Robbed of all benefits a decent life could offer, tucked away in an unknown place living in shadows, no hope of a safe shelter. I feared an unthinkable question; ‘If I were to swap the Johns ordeal, can I ever come out alive’? I knew the answer I get; shrieking loudly, ‘definitely not!’

There I sensed a deep emotive worry spread in me and beaten me greatly. It’s not what John had been through. Is there anything, I searched for myself, something rattled me. No one should ever bitterly taste, at any time, what John been through for twenty long years. Never me!

I called myself for a meditative soul-searching trip to dig out any avertable lessons from John’s horrendous experiences.

I could gather many, and I assured myself, ‘I’m always at a safe harbour as long as I lived myself’, every day; reliving close by to a few rejuvenating mantras.

Keep your eyes wide open to the future – where the retirement privileges have finite shelf life and resources sliding on a diminishing track.

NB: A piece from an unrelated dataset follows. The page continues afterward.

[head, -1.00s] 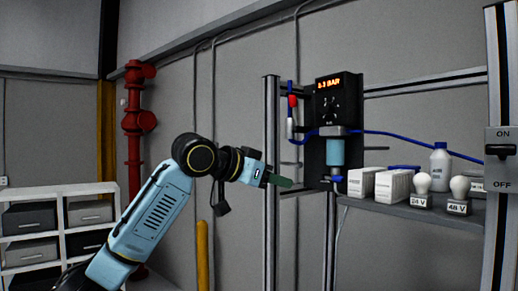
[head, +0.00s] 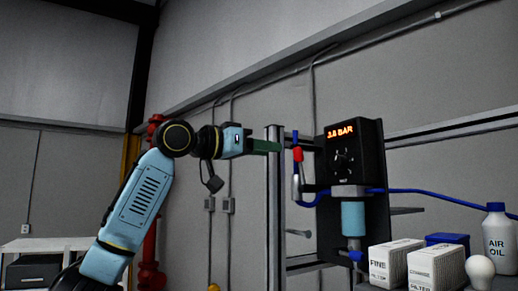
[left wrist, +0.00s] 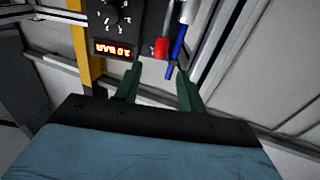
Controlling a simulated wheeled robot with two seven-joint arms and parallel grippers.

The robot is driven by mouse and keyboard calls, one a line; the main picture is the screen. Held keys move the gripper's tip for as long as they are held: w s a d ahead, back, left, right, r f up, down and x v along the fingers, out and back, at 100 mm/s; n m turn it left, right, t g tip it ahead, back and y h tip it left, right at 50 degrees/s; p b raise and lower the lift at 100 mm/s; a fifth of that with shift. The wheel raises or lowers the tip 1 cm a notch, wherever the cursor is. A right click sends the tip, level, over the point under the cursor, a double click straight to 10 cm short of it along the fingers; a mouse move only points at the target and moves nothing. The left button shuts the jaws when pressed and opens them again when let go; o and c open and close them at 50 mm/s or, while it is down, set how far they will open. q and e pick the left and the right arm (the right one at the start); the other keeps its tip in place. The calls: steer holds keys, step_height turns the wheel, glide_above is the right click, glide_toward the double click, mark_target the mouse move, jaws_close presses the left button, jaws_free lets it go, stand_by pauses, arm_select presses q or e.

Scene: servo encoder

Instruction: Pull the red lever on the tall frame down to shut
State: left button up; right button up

It pays to concentrate on how to save money. Don’t allow your whims to decide the pressure on your purse.  Don’t rely on others eyes closed, even your children. Happiness enrolls you, only when you recognize how to persevere your health regimen. Remember your family is the only security net if your health fails without notice. It’s good to grasp the fact happiness is your right; don’t live your life for others. Vote for this precept – a sure blessing which ensures peacefulness to your mind and soul’. 

When the vigour got drained, sources of regular income dried, never opt for loans – remember loans are not gifts. Live within your means. Don’t hide your struggles, have good friends to share them, ask their help how to work through them’. 

My habits: this is the gem of my mindset which I’m gloriously boastful about, and I won’t mind trumpeting its benefits any louder to any willing ear.

Cultivate good habits; habits make our lives better and easier. Even at the retired age habits have sweeping power for serenity, energy, and growth. I realized in good time my happiness, my health, my fitness, my peace of mind, my family members happiness, the success of my family depend on my habits’.